Dla HR i Procurementu, partner z umiejętnością wyłapywania niespójności i doradztwa to ogromna wartość – skraca proces, minimalizuje błędy i zwiększa zaufanie interesariuszy.
Case study: 2 tygodnie opóźnienia przez brak briefu
Firma z sektora fintech zgłosiła pilną potrzebę zatrudnienia Python Developera. Brief był lakoniczny, a w trakcie okazało się, że chodzi o Data Engineera z naciskiem na pipeline’y ETL. Kandydaci byli niedopasowani, czas mijał, frustracja rosła...
Dopiero warsztat z Hiring Managerem doprecyzował potrzeby.

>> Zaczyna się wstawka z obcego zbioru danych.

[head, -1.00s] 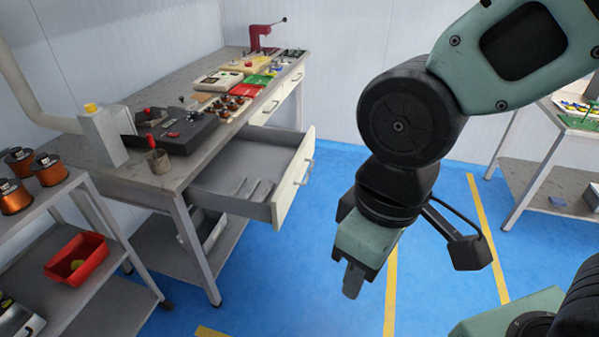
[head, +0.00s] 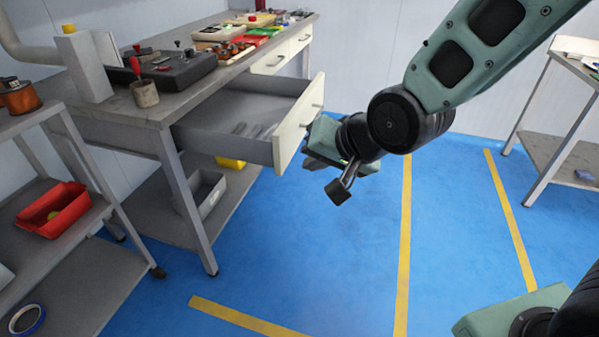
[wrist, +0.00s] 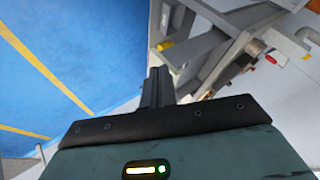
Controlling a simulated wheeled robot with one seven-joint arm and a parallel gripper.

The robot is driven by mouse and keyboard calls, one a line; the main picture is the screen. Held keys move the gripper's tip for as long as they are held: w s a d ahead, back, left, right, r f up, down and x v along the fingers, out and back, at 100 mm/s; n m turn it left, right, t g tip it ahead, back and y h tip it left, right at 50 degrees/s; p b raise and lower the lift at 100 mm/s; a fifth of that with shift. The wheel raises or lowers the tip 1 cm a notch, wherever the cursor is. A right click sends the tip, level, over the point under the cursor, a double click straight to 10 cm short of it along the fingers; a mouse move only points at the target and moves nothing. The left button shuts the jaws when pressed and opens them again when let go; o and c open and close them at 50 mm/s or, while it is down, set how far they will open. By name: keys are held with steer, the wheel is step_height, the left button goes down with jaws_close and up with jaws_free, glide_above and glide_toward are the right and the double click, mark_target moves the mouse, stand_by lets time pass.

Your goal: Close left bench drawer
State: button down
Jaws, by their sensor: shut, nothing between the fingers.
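The left bench drawer (head: 298,122) is pulled well out of the bench in the head view. It has a cream front with a bar handle, and a grey inside (head: 215,112) where a few thin tools lie. My gripper (head: 310,162) is beside the lower outer side of the drawer front, pointing left toward it. Whether it touches the front cannot be told. Its fingers are together and empty, and they also show in the wrist view (wrist: 157,85). Part of the gripper's near side hides behind the wrist.
The bench top (head: 185,92) holds a cup (head: 144,93), a dark device and several parts. Two further drawers (head: 270,62) are shut. A shelf cart with a red bin (head: 55,210) stands at left. Another table (head: 550,150) is at right. The blue floor between is clear.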

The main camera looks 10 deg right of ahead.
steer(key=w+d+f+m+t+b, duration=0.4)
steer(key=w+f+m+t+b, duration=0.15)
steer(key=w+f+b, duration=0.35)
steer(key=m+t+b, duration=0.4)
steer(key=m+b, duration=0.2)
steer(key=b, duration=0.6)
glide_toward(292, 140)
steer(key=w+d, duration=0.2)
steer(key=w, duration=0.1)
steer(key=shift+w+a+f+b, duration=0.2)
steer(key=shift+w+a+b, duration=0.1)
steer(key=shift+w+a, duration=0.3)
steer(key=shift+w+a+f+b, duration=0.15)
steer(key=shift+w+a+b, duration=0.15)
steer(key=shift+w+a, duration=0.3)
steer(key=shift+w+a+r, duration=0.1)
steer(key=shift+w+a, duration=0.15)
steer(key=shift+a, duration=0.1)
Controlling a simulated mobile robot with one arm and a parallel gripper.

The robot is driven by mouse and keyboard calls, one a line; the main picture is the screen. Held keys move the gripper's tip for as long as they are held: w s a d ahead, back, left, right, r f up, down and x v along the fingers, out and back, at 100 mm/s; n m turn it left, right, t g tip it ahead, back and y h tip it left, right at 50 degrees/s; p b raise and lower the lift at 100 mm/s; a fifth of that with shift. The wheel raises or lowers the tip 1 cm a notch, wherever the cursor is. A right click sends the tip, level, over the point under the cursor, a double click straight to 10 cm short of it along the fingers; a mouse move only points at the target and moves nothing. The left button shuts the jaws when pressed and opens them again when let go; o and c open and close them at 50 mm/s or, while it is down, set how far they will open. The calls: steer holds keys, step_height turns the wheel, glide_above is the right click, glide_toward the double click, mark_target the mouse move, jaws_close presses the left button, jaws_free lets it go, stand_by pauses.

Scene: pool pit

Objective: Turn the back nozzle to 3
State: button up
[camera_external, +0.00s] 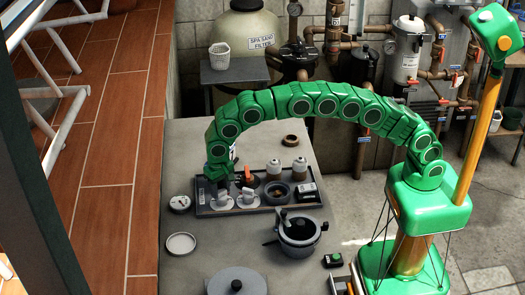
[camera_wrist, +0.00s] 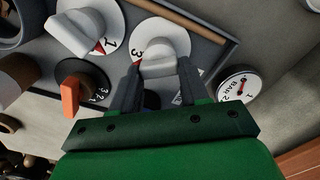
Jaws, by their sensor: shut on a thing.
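My gripper (camera_wrist: 160,84) has its two dark fingers on either side of a grey nozzle (camera_wrist: 166,50) and is shut on it. The nozzle sits on a white dial. A 3 shows on this dial, with a red mark close beside it. A second grey nozzle (camera_wrist: 76,22) stands on another white dial, where a 1 shows near its red mark. In the external view my gripper (camera_external: 221,180) reaches down over the left dial (camera_external: 221,198) on the dark tray (camera_external: 232,211). The other nozzle (camera_external: 248,198) stands to its right. No label shows which is the back one.
An orange-handled valve (camera_wrist: 71,97) is left of my fingers. A round gauge (camera_wrist: 238,88) is to the right, outside the tray.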

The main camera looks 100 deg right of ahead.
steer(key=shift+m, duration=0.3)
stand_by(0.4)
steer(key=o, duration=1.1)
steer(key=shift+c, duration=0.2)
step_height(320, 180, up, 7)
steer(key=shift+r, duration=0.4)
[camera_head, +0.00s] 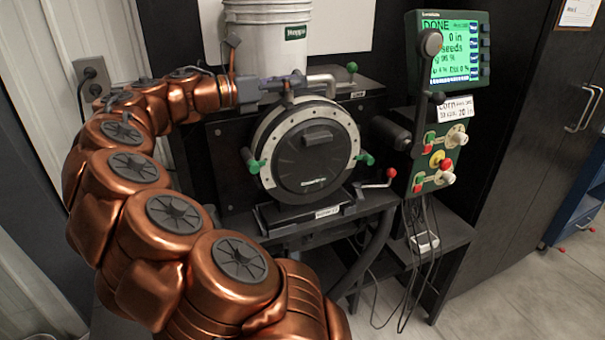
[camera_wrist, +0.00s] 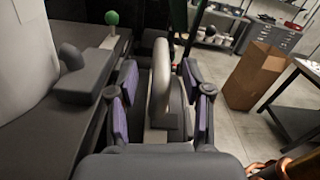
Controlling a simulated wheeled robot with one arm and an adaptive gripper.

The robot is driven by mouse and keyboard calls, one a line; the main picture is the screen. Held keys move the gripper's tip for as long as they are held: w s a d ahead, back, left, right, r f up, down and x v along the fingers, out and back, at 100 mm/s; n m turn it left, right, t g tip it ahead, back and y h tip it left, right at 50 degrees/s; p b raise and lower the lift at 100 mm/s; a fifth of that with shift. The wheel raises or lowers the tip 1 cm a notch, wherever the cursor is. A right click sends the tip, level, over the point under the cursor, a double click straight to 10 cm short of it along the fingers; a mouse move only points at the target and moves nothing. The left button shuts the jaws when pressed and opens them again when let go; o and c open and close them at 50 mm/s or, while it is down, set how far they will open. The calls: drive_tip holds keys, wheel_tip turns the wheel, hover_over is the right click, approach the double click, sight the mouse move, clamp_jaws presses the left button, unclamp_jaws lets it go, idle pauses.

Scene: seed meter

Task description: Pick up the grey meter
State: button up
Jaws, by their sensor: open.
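The grey meter (camera_head: 318,150) is a round disc with a dark grey face and a pale grey rim. It stands upright on a black stand, with green-knobbed levers at its sides. My gripper (camera_head: 290,88) is above its top edge, in front of the white bucket. In the wrist view, my gripper (camera_wrist: 160,95) is open, with purple-padded fingers on either side of the meter's curved grey upper part (camera_wrist: 161,75). Gaps show beside that part, so the fingers do not appear closed on it. The meter's lower part is hidden in the wrist view.
A white bucket (camera_head: 266,40) stands behind the meter. A green control box with a screen (camera_head: 449,48) is at the right, and a red-knobbed lever (camera_head: 391,173) is near the meter's lower right. A cardboard box (camera_wrist: 257,75) stands on the floor.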

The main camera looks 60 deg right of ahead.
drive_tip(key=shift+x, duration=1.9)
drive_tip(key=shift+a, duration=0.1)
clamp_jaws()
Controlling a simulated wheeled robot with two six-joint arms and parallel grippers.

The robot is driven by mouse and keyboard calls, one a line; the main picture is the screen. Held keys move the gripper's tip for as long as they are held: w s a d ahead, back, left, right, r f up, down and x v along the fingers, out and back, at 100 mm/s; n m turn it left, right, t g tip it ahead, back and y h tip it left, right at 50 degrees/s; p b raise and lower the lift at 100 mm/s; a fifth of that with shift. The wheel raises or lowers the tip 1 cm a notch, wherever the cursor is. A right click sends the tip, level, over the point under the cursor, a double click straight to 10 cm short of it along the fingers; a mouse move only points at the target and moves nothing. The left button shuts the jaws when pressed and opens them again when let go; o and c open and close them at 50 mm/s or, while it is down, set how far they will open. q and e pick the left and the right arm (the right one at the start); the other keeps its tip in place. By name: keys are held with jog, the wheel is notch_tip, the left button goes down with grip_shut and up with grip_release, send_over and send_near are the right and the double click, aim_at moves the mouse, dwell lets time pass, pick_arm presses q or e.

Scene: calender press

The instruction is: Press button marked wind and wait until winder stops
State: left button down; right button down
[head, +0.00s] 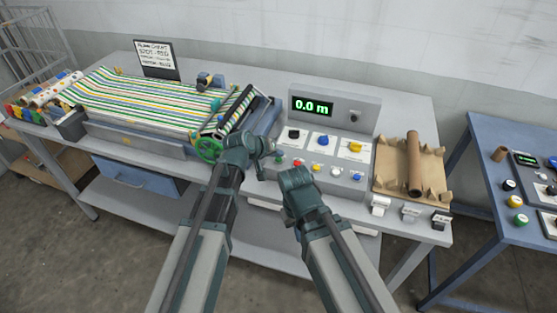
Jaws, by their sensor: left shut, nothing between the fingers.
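The control panel (326,150) stands on the bench. Its green display (312,106) reads 0.0 m. A row of small buttons runs along its front: green (278,159), red (297,164), yellow-blue ones and a white one (336,171). Their markings are too small to read, so I cannot tell which is wind. The roller unit with a green handwheel (209,150) is left of the panel; striped material lies behind it. My left gripper (264,164) is shut and empty, near the panel's left front corner. My right wrist (296,181) is before the panel; its fingers are hidden.
Small labelled blocks (410,212) stand at the bench's front right edge. A blue table (480,165) with more controls stands at the far right.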

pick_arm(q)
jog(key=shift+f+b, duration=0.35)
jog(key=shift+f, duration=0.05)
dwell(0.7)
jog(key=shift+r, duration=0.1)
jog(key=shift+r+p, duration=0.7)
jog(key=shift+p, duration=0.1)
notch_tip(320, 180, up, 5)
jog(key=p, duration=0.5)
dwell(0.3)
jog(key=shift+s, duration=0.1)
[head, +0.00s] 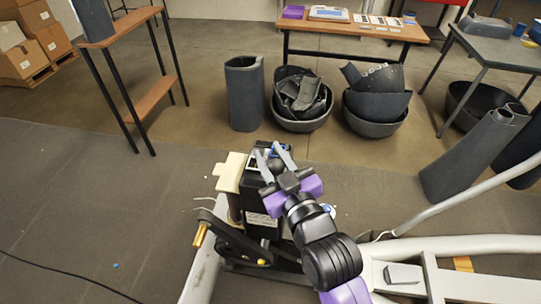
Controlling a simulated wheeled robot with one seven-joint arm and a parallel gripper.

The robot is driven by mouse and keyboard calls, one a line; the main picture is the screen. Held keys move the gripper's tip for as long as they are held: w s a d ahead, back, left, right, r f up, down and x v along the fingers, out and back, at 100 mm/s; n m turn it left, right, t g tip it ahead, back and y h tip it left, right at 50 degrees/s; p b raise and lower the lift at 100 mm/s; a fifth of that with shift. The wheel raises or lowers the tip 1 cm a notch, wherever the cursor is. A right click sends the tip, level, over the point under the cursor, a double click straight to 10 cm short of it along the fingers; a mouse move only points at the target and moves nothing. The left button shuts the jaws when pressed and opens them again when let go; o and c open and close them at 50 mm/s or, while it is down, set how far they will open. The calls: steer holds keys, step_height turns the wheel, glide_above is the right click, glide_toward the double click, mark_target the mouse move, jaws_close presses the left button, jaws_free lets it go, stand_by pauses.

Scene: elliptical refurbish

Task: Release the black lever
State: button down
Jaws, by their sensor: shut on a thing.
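My gripper (269,152), with grey fingers and a purple and black body, is at the upper end of the elliptical's black upright housing (256,198). Its two fingers stand a little apart, shut on a small dark part between them, which I take to be the black lever (272,163). The fingers and gripper body hide most of the lever, so its full shape and angle cannot be told. A small blue part (273,149) shows by the fingertips.
A cream block (230,172) is left of the housing, with a black crank arm (228,234) below. A pale frame tube (470,190) rises at right. Grey bins (376,112) and a wooden table (358,31) stand behind. The floor at left is mostly clear.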

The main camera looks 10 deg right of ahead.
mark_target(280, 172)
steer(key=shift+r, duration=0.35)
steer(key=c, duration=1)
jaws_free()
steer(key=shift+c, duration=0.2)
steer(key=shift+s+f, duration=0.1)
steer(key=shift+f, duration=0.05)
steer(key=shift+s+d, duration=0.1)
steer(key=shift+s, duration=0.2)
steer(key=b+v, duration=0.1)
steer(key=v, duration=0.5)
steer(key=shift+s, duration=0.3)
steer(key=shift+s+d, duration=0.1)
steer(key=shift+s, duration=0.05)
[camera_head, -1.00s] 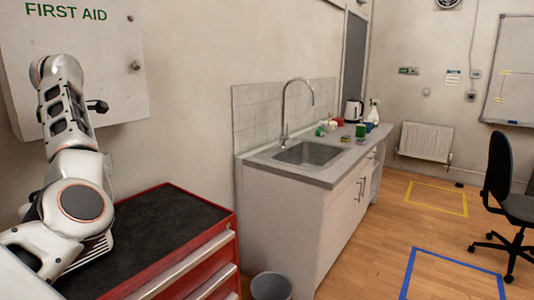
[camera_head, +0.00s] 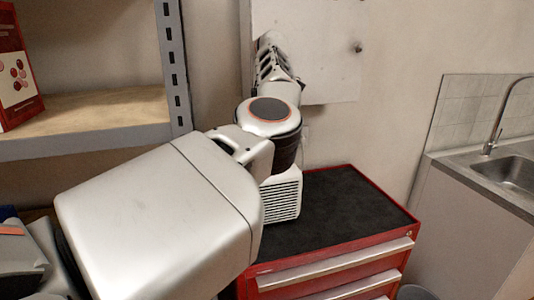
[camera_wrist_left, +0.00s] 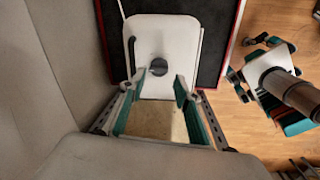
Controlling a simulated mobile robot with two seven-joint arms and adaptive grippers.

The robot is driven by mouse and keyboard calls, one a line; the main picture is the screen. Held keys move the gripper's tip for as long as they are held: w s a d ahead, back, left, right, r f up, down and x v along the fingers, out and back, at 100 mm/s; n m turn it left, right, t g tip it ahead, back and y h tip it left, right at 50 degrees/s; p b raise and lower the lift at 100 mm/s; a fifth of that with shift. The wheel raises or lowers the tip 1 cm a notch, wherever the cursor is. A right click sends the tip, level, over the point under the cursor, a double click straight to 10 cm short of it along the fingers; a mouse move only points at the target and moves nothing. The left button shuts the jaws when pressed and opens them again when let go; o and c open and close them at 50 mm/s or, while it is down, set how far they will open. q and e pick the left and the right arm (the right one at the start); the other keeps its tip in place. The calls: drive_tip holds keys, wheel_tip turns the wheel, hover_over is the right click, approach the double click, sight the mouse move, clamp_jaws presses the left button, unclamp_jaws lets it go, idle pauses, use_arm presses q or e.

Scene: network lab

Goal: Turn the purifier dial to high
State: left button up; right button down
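The purifier (camera_head: 283,197) is a white box with a slotted grille, standing on a red tool chest. In the left wrist view I look down on its pale top (camera_wrist_left: 178,42), with the round dark dial (camera_wrist_left: 158,67) near the middle. My left gripper (camera_wrist_left: 161,80) is open, its teal-padded fingers apart on either side of the dial's near side. I cannot tell whether they touch the purifier. In the head view my left arm hides part of the purifier, and its dial does not show. The dial's setting is unreadable. My right gripper cannot be made out.
The red tool chest (camera_head: 335,262) has a black top with free room right of the purifier. A shelf (camera_head: 90,125) stands left, a wall cabinet (camera_head: 325,60) behind, a sink (camera_head: 510,172) right. Unclear dark and teal parts (camera_wrist_left: 290,120) show at right in the wrist view.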

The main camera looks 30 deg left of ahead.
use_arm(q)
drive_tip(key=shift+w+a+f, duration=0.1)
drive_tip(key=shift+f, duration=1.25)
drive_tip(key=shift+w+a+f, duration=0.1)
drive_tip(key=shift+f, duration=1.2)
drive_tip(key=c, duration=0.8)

Rekrutacja zajęła kolejne dwa tygodnie – mogła zakończyć się szybciej.
Obiekcje i jak sobie z nimi radzić
- "Nie mamy czasu na doprecyzowanie": dlatego warto współpracować z agencją, która zrobi to za Was.
- "To my wiemy najlepiej, kogo szukamy": być może – ale jeśli każdy ma inną wizję, potrzebna jest moderacja.
- "Nie chcemy angażować za dużo osób": lepiej poświęcić godzinę na brief niż trzy tygodnie na poprawki.
Niejasny start rekrutacji to jeden z najdroższych błędów. Odpowiedni brief to nie formalność, ale inwestycja w skuteczność procesu. Agencja rekrutacyjna może odegrać tu kluczową rolę – od uporządkowania informacji po doprecyzowanie ról.
Zanim ruszycie z procesem, zapytajcie siebie: „czy na pewno wszyscy wiemy, kogo szukamy?”